One month into what was supposed to be a three-month internship, Bremer was offered a weekend sportscaster position with WTCN. He was eventually promoted to weekday sportscaster during his three years with the station, before an opportunity with then-Spectrum Sports arose. He started with Spectrum in December 1982 calling games for the then-Minnesota North Stars, before starting play-by-play announcing for the Twins in the spring of ’83.

The rest is history.

“I was greatly influenced by the Twins broadcasters when I was a little kid, never imagining in a thousand years that I would someday be able to make my career doing what they were doing,” Bremer said. “I was influenced so heavily by them; if there’s one boy, one girl out there over the span of 40 years that fell in love with the game of baseball — specifically Twins baseball, if there is that one person, I think I did my job. I paid it forward. I did for someone else what those guys did for me back in the early ’60s. We’ll have to wait and see. I’ve gotten so many wonderful responses to my retirement announcement, that I think I maybe did okay in that regard.”

While he’ll miss the people and the connections he’s made over the past 40 years, Bremer said he’s looking forward to not working through every summer. There’s some serious golfing, fishing and boating to catch up on.

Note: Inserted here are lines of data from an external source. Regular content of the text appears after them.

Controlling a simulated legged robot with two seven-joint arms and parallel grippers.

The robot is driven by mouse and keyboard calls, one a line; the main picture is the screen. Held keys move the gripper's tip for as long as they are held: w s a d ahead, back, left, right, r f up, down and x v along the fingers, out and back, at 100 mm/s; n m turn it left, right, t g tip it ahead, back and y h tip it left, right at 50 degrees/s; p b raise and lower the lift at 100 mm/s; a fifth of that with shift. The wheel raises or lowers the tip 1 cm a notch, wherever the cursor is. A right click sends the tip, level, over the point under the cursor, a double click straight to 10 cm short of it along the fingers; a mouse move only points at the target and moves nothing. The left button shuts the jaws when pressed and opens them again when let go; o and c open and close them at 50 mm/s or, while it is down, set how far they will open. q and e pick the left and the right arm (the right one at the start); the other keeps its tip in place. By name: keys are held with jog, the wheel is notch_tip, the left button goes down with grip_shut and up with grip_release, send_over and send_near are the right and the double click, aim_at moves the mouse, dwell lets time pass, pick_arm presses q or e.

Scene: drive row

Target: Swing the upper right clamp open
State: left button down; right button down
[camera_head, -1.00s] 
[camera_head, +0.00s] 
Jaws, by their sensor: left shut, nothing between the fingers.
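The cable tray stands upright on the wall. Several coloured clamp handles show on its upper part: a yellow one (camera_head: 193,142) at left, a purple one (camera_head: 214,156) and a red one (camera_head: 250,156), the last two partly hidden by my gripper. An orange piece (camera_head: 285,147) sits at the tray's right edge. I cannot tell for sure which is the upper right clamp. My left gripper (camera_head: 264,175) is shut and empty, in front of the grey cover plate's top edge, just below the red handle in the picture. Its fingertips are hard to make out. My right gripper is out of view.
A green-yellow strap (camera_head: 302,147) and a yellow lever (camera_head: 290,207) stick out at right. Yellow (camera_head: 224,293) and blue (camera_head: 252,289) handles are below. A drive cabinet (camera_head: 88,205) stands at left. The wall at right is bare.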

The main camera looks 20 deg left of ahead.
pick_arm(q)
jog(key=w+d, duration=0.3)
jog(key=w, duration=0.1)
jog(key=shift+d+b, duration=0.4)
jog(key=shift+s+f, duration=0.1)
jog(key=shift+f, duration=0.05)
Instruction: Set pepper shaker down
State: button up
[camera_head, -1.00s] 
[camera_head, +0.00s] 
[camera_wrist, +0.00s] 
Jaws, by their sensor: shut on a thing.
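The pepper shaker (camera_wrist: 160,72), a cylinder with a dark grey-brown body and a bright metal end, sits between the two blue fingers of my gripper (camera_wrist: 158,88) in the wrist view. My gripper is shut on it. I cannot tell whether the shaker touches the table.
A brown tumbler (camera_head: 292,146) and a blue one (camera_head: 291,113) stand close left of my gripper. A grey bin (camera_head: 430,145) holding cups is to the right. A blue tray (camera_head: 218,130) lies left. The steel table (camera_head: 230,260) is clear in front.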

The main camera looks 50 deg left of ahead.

Still, he wouldn’t change a thing.

“It was important to me to pursue my dream … that’s not even true. I never dreamt of having the career that I had. It was presented to me and I tried to make the most out of it,” he said. “But I’ve tried to convey to my kids and anybody else who asks: You’ve got to pursue what your passion is. For me, once I got started in it, I really wanted to keep doing it for a while. I remember after the first telecast thinking, ‘The Twins lost 11 to 3 and it was over with in the first inning — but man, I had fun. I hope I can keep doing this for a while.’ Turns out I did it for 40 years. My dream did come true.”